Элла Давлетшина — не только известный режиссер и сценарист, но также бессменный лидер единственного за Уралом независимого Международного фестиваля документального кино «Встречи в Сибири», недавно отметившего 25-летие. «Культура» побеседовала с Эллой Хамзиничной о цифровой эпохе, конкуренции с игровым кино и режиссерской удаче.

— Сегодня популярны фильмы на стыке журналистики и документалистики — такая визуализированная Википедия. Это еще документальное кино или уже не совсем?

— Телевизионные фильмы теперь часто называют документальными, хотя обычно это неправильно. Потому что это по большей части не кино, а передача — пусть и хорошо сделанная. Ее можно смотреть затылком или включить с любого места, поскольку нет развития, кульминации — то есть сюжета. Это вообще особенность наступившей цифровой эпохи. Каждый может снять видео на телефон: дети с ранних лет осваивают цифровой язык. Но это все равно, как если бы дописьменный народ получил письменность, и тот, кто первым научился писать, назвал бы себя писателем. Да, цифровой язык доступен каждому. Но мы, например, говорим на русском языке, и что, смогли написать «Войну и мир»? Или «Выхожу один я на дорогу»? Или хотя бы небольшой рассказ? Так же и человек, складывающий «слова» на цифровом языке, автоматически не становится режиссером, а то, что он снял, не становится фильмом. Помню, как говорили у нас во ВГИКе после просмотра неудачного фильма: «Старик, кина нет». Считается, что сделать документальное кино очень просто: снять за два часа говорящую голову, потом на монтажном столе разложить кадры, сделать перебивки — виды природы, фотографии. В конце наложить музыку — и готово. Однако это еще не кино. Ведь документальное кино — это искусство говорить правду, причем слово «искусство» здесь — ключевое.
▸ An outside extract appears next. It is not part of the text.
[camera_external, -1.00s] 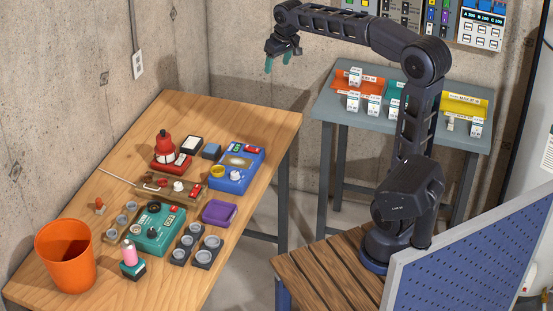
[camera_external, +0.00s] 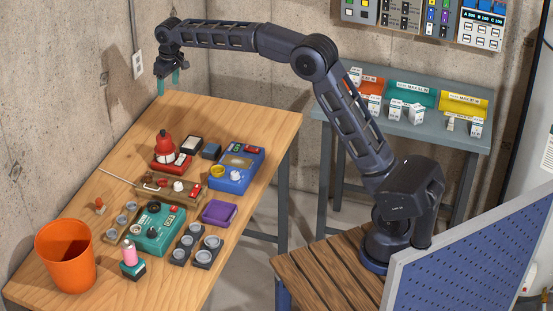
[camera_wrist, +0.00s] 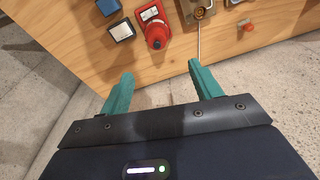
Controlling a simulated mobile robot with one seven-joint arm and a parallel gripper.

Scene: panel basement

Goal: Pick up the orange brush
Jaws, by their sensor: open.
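A small orange item (camera_external: 99,205) stands near the left edge of the wooden table (camera_external: 243,118), with a brownish lower part. It may be the orange brush, but it is too small to tell. It also seems to show at the upper right of the wrist view (camera_wrist: 246,25). My gripper (camera_external: 167,84) hangs above the far left end of the table, fingers downward, well away from this item. In the wrist view my two green fingers (camera_wrist: 161,72) are spread apart with nothing between them.
An orange bin (camera_external: 66,262) stands at the table's near left. A thin rod (camera_external: 116,182) points left. The far end is clear.
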— Фестиваль документального кино «Встречи в Сибири», который вы возглавляете, недавно отметил юбилей. Тем не менее на фестивале звучали опасения, что он может стать последним. Почему?

— Честно скажу, мне казалось, что 25 — хорошее число, на котором все можно закончить. Мы начинали в пленочную эпоху, когда нужно было возить тяжелые банки с пленками из Парижа, Лондона, Берлина. Еще не был широко распространен интернет, и мы стали для наших зрителей светом в окошке. Фестиваль принадлежал определенному периоду истории. Так бывает с театрами — вспомните Таганку, она тоже целиком принадлежала своему времени.

И мне казалось, что наша эпоха тоже ушла. Впрочем, на середине нынешнего фестиваля произошел перелом — когда я вновь увидела зрителей. Часто залы были переполнены — некуда даже сесть. А на дневных, семейных сеансах, напротив, было немного зрителей, но зато приходил, например, папа с четырьмя детьми. Или студенты, которым мы показывали лучшие фильмы прошлых лет. Это были хорошие, настоящие зрители, ради которых стоило продолжать работать! В итоге я на один день исчезла со всех радаров и не спала целую ночь — потому что в Министерстве культуры заканчивался срок подачи фестивальных заявок на следующий год. А надо было сделать проект, фестивальную концепцию, ролик и презентацию: чтобы «Встречи в Сибири» смогли состояться в 26-й раз. Надеюсь, заявку одобрят. Думаю, роль фестиваля будет меняться — например, усилится обучающая функция. Ведь кто-то должен прийти нам на смену, влюбиться, как и мы когда-то, в документальное кино. Главное, мы решили, что будем продолжать.

— В рамках фестиваля прошел студенческий конкурс. Как вам уровень работ? Их авторы росли как раз в цифровой реальности.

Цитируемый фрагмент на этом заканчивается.